Posted by on October 27th, 2011 at 1:59 pm

Unauthorized and subject to removal.
(Photo: Todd Boulanger)

The new signage and markings on the paths leading up to the I-5 bridge have been hailed as a much-needed improvement. Unfortunately, since they are unauthorized, the Oregon Department of Transportation says they plan to remove them.

After getting a phone call from a reader this morning who claimed to have seen an ODOT employee in an orange vest removing the painted stencils from the paths, I called ODOT public information officer Don Hamilton for a confirmation.

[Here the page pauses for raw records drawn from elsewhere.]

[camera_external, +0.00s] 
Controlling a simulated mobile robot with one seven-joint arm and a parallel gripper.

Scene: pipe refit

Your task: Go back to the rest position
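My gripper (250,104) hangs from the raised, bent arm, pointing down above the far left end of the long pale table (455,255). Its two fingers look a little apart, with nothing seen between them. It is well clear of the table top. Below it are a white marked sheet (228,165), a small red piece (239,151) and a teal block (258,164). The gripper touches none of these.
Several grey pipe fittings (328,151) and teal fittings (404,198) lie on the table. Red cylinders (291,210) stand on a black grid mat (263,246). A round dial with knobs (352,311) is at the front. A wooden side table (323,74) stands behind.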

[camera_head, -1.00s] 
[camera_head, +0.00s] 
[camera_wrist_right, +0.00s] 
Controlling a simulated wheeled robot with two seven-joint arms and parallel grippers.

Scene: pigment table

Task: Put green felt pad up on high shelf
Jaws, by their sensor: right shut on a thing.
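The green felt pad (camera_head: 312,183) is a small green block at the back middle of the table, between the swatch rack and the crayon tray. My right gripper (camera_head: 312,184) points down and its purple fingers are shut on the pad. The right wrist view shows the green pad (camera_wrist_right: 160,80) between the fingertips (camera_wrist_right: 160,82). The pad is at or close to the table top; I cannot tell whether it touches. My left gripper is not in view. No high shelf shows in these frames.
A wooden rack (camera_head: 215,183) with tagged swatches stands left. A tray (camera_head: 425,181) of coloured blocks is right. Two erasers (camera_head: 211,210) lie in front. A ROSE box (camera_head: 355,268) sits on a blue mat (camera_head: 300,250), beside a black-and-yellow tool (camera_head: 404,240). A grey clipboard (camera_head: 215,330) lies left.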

“I understand why they’re there, the bike signage needs to be improved.”
— Don Hamilton, ODOT

Hamilton went out to the site this morning and said the markings and signs — which are laminated copies of the City of Vancouver’s “Cycling the Cities” maps — are still in place (except for one map that was already torn down). Turns out the person in the orange vest was simply a surveyor working on an unrelated project.

Even so, says Hamilton, “These are unauthorized signs and we ultimately plan to remove them. It just hasn’t happened yet.”

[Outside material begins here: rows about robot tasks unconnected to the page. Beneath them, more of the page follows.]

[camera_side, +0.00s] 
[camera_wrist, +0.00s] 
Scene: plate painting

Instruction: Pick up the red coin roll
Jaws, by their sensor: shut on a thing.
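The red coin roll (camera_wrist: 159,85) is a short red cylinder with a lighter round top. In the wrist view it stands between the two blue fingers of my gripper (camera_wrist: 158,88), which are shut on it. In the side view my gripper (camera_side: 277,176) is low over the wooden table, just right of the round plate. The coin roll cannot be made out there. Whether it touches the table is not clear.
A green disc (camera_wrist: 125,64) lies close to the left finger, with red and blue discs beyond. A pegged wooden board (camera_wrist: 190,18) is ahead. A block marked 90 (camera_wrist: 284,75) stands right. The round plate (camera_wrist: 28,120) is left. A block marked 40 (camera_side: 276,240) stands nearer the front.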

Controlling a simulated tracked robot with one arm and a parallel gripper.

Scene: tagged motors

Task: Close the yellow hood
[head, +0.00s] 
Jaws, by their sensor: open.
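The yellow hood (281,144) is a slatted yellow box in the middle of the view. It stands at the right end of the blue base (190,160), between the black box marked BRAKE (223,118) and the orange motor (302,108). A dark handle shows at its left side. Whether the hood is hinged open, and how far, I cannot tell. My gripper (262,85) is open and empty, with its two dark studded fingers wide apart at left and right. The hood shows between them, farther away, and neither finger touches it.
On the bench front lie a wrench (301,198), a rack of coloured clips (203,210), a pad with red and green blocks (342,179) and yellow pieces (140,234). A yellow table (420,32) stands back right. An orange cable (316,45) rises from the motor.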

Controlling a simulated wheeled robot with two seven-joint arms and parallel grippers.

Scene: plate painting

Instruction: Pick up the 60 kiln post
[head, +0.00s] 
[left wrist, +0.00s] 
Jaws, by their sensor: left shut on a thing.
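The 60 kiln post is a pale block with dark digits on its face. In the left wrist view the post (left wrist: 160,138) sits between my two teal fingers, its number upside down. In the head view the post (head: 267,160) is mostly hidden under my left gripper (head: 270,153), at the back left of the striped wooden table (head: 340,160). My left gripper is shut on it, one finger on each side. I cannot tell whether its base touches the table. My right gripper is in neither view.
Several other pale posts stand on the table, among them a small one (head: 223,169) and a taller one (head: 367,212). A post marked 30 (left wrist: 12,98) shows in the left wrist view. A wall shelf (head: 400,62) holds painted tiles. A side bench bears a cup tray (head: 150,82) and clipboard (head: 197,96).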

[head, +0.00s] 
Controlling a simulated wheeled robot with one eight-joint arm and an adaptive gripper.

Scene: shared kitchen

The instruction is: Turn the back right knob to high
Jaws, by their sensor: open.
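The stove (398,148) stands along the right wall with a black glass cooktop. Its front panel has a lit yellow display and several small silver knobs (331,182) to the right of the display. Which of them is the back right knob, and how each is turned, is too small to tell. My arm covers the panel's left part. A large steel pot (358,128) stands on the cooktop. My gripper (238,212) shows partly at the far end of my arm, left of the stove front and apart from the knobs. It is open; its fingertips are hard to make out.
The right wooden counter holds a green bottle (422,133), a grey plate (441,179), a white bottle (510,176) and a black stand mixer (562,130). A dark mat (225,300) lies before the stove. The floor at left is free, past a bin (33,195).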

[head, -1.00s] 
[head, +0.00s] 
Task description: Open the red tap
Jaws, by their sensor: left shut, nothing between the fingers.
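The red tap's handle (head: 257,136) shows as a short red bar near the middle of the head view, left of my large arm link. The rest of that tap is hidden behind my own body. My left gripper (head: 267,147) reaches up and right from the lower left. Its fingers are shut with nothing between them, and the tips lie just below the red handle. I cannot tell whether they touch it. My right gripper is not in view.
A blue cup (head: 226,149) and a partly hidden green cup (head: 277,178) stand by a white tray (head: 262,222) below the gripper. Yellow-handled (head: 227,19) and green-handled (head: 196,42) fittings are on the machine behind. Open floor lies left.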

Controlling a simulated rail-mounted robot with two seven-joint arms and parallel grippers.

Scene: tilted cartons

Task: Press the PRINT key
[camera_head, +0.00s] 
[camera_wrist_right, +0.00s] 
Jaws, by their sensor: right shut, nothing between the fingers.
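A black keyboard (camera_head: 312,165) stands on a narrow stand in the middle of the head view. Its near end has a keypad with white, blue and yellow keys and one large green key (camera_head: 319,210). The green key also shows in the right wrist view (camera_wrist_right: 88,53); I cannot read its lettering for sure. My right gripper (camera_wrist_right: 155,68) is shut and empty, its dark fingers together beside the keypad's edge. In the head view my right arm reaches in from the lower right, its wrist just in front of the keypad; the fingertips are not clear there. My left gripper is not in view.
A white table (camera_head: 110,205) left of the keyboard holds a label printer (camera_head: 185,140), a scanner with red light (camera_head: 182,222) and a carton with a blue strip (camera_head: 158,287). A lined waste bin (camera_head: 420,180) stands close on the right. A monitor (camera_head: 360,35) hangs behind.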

In a phone call, Hamilton acknowledged that the existing official signage “needs to be improved.” Hamilton also said ODOT has a plan to install new signage, but he couldn’t give me a timeline on when it would be done.

Why would ODOT remove something even they feel is needed and that seems to be working quite well?

“Any time we place signs on our structures we want to make sure they are as clear and unambiguous as possible” said Hamilton. “These have not been checked or vetted; they come from the public.”

Hamilton said he understands why someone would do it, but that it’s important that new signage goes through a process “to make sure we have as good and as strong of a sign system as possible.”

During our brief chat, Hamilton reminded me that the bike plans proposed in the Columbia River Crossing project “will be significantly better” than what exists now.

So, is ODOT stalling on the new signage plan because they think the CRC is imminent? No, said Hamilton.

“I think it’s fair to say we’re not just waiting for the CRC to happen. That could be many years off. Improving bike signage on the Oregon side of the bridge is a priority for us regardless of the CRC.”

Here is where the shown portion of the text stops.